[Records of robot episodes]
★ ★ ★ ★

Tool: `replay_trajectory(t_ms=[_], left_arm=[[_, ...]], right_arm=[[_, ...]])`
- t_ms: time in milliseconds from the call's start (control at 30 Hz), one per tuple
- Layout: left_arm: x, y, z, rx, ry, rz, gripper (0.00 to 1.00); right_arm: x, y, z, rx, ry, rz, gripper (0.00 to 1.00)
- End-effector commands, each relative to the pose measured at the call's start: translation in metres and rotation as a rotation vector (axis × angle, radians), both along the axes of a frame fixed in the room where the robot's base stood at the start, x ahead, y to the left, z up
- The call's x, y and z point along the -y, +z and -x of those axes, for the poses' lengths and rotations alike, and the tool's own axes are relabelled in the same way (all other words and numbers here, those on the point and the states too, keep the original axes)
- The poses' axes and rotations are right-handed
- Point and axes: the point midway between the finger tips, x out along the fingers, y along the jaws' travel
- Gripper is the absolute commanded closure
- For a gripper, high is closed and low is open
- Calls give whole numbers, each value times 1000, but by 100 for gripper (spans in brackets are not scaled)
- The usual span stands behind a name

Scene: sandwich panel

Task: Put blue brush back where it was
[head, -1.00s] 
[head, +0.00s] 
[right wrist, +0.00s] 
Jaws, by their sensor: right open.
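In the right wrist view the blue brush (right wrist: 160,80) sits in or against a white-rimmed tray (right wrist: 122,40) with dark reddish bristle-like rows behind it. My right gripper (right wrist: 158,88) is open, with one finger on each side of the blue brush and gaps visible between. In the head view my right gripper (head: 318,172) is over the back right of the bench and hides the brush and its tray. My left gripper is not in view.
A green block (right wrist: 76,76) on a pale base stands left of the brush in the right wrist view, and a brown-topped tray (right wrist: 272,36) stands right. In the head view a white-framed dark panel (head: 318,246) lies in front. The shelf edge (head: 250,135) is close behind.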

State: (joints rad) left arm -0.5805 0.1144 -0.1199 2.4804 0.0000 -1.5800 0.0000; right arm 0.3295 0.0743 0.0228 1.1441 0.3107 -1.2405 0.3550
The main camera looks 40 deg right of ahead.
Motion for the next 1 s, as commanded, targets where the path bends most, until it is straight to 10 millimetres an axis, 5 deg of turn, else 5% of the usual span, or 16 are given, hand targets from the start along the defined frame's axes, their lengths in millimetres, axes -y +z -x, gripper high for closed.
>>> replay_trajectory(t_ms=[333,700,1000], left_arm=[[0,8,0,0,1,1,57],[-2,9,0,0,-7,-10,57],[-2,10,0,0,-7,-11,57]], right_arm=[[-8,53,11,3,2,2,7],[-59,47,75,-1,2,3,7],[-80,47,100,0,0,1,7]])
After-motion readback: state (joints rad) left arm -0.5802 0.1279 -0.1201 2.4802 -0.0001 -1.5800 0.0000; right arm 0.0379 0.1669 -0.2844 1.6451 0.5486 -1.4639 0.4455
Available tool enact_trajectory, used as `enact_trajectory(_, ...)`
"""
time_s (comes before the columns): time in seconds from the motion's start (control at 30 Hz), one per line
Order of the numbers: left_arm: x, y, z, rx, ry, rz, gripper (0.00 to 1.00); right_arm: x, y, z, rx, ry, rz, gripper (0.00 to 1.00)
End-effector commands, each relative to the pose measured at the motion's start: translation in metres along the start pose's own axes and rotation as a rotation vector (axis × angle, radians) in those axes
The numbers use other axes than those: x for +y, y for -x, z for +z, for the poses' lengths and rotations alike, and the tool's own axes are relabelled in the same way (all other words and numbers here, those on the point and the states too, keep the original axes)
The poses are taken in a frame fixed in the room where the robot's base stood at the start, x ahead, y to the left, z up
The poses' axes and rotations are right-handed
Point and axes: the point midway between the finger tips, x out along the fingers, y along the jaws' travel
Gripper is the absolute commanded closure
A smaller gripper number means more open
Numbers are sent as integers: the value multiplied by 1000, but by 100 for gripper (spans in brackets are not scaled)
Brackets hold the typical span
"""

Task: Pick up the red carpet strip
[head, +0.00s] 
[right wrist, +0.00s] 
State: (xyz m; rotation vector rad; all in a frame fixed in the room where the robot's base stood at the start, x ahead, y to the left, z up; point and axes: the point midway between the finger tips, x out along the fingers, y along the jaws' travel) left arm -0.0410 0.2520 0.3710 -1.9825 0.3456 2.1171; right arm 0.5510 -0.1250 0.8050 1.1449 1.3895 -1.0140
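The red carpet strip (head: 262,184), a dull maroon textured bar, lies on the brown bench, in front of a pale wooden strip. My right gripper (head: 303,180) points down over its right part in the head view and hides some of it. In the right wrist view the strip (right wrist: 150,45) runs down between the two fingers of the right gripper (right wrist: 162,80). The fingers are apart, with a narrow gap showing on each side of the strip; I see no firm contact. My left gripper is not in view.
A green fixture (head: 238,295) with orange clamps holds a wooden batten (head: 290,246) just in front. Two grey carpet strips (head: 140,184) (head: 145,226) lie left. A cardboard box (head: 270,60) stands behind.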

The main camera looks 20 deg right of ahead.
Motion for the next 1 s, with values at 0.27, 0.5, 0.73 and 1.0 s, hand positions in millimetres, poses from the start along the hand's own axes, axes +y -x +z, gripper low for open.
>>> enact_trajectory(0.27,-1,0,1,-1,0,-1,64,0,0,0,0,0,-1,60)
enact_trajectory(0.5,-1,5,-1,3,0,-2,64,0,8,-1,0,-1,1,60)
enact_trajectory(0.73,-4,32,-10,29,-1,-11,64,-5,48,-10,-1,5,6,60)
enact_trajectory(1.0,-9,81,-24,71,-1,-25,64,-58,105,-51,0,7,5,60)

★ ★ ★ ★

__The task__: Reproduce the whole listing word for word.

__Output of the task__:
Tool: `replay_trajectory(t_ms=[_], left_arm=[[_, ...]], right_arm=[[_, ...]])`
- t_ms: time in milliseconds from the call's start (control at 30 Hz), one per tuple
- Layout: left_arm: x, y, z, rx, ry, rz, gripper (0.00 to 1.00); right_arm: x, y, z, rx, ry, rz, gripper (0.00 to 1.00)
- End-effector commands, each relative to the pose measured at the call's start: translation in metres and rotation as a rotation vector (axis × angle, radians), both along the axes of a frame fixed in the room where the robot's base stood at the start, x ahead, y to the left, z up
- The call's x, y and z point along the -y, +z and -x of those axes, for the poses' lengths and rotations alike, and the tool's own axes are relabelled in the same way (all other words and numbers here, those on the point and the states too, keep the original axes)
- The poses' axes and rotations are right-handed
- Point and axes: the point midway between the finger tips, x out along the fingers, y along the jaws' travel
- Gripper is the absolute commanded closure
- For a gripper, high is closed and low is open
- Calls give whole numbers, each value times 1000, but by 100 for gripper (spans in brackets are not scaled)
- The usual span stands behind a name

Scene: sandwich panel

Task: Put blue brush back where it was
[head, -1.00s] 
[head, +0.00s] 
[right wrist, +0.00s] 
Jaws, by their sensor: right open.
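In the right wrist view the blue brush (right wrist: 160,80) sits in or against a white-rimmed tray (right wrist: 122,40) with dark reddish bristle-like rows behind it. My right gripper (right wrist: 158,88) is open, with one finger on each side of the blue brush and gaps visible between. In the head view my right gripper (head: 318,172) is over the back right of the bench and hides the brush and its tray. My left gripper is not in view.
A green block (right wrist: 76,76) on a pale base stands left of the brush in the right wrist view, and a brown-topped tray (right wrist: 272,36) stands right. In the head view a white-framed dark panel (head: 318,246) lies in front. The shelf edge (head: 250,135) is close behind.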

State: (joints rad) left arm -0.5805 0.1144 -0.1199 2.4804 0.0000 -1.5800 0.0000; right arm 0.3295 0.0743 0.0228 1.1441 0.3107 -1.2405 0.3550
The main camera looks 40 deg right of ahead.
Motion for the next 1 s, as commanded, targets where the path bends most, until it is straight to 10 millimetres an axis, 5 deg of turn, else 5% of the usual span, or 16 are given, hand targets from the start along the defined frame's axes, their lengths in millimetres, axes -y +z -x, gripper high for closed.
>>> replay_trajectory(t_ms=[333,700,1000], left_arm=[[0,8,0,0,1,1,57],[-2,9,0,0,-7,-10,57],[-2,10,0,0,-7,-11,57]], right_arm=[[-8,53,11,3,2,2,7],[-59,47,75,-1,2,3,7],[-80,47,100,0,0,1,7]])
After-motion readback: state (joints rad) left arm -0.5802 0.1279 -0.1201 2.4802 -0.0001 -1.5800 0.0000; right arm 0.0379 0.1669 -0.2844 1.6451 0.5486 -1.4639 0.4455
Available tool enact_trajectory, used as `enact_trajectory(_, ...)`
"""
time_s (comes before the columns): time in seconds from the motion's start (control at 30 Hz), one per line
Order of the numbers: left_arm: x, y, z, rx, ry, rz, gripper (0.00 to 1.00); right_arm: x, y, z, rx, ry, rz, gripper (0.00 to 1.00)
End-effector commands, each relative to the pose measured at the motion's start: translation in metres along the start pose's own axes and rotation as a rotation vector (axis × angle, radians) in those axes
The numbers use other axes than those: x for +y, y for -x, z for +z, for the poses' lengths and rotations alike, and the tool's own axes are relabelled in the same way (all other words and numbers here, those on the point and the states too, keep the original axes)
The poses are taken in a frame fixed in the room where the robot's base stood at the start, x ahead, y to the left, z up
The poses' axes and rotations are right-handed
Point and axes: the point midway between the finger tips, x out along the fingers, y along the jaws' travel
Gripper is the absolute commanded closure
A smaller gripper number means more open
Numbers are sent as integers: the value multiplied by 1000, but by 100 for gripper (spans in brackets are not scaled)
Brackets hold the typical span
"""

Task: Pick up the red carpet strip
[head, +0.00s] 
[right wrist, +0.00s] 
State: (xyz m; rotation vector rad; all in a frame fixed in the room where the robot's base stood at the start, x ahead, y to the left, z up; point and axes: the point midway between the finger tips, x out along the fingers, y along the jaws' travel) left arm -0.0410 0.2520 0.3710 -1.9825 0.3456 2.1171; right arm 0.5510 -0.1250 0.8050 1.1449 1.3895 -1.0140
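The red carpet strip (head: 262,184), a dull maroon textured bar, lies on the brown bench, in front of a pale wooden strip. My right gripper (head: 303,180) points down over its right part in the head view and hides some of it. In the right wrist view the strip (right wrist: 150,45) runs down between the two fingers of the right gripper (right wrist: 162,80). The fingers are apart, with a narrow gap showing on each side of the strip; I see no firm contact. My left gripper is not in view.
A green fixture (head: 238,295) with orange clamps holds a wooden batten (head: 290,246) just in front. Two grey carpet strips (head: 140,184) (head: 145,226) lie left. A cardboard box (head: 270,60) stands behind.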

The main camera looks 20 deg right of ahead.
Motion for the next 1 s, with values at 0.27, 0.5, 0.73 and 1.0 s, hand positions in millimetres, poses from the start along the hand's own axes, axes +y -x +z, gripper low for open.
>>> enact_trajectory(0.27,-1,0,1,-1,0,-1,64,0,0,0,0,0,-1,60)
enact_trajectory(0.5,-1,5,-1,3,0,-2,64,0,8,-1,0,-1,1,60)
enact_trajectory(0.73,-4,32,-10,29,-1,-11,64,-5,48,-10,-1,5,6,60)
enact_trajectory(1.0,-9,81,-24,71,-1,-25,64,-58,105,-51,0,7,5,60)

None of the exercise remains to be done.